==== Available data

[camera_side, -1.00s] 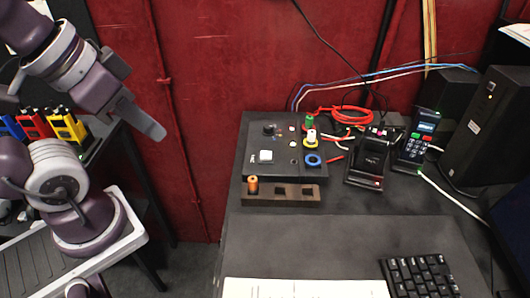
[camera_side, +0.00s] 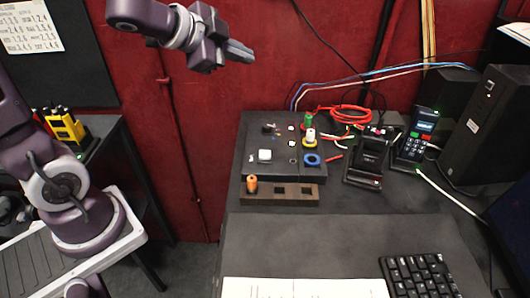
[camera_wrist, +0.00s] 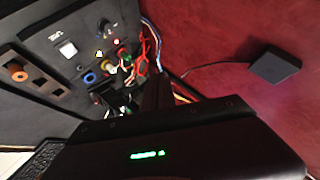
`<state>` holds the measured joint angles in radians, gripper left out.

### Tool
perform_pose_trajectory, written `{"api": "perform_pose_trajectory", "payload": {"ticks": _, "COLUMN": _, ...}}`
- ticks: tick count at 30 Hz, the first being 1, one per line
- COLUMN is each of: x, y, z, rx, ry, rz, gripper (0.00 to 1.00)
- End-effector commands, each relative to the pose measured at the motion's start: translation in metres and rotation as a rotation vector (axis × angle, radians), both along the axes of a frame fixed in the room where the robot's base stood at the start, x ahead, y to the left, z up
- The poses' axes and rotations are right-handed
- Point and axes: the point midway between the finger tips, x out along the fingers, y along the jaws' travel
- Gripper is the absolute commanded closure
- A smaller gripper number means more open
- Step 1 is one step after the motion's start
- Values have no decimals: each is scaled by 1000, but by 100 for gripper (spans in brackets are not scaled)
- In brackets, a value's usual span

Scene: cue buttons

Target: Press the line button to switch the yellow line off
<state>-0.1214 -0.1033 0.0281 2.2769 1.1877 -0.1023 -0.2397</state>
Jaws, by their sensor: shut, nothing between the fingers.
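My gripper (camera_side: 242,52) is shut and empty, high in the air above and behind the panel's left side, well apart from the button. In the wrist view the dark fingers (camera_wrist: 157,92) point toward the red wall, with the panel to their left.
Green, white and blue-ringed plugs (camera_side: 312,159) and red cables (camera_side: 345,114) crowd the panel's right side. An orange peg (camera_side: 252,184) stands in a brown tray (camera_side: 275,195) in front. A card terminal (camera_side: 415,140) stands further right. The air above the panel is free.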

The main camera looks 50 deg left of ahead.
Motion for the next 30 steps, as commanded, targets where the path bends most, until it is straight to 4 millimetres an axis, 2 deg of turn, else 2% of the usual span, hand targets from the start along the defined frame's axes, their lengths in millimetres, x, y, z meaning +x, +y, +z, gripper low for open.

========

Return only the number of lines in the data that contain "along".

3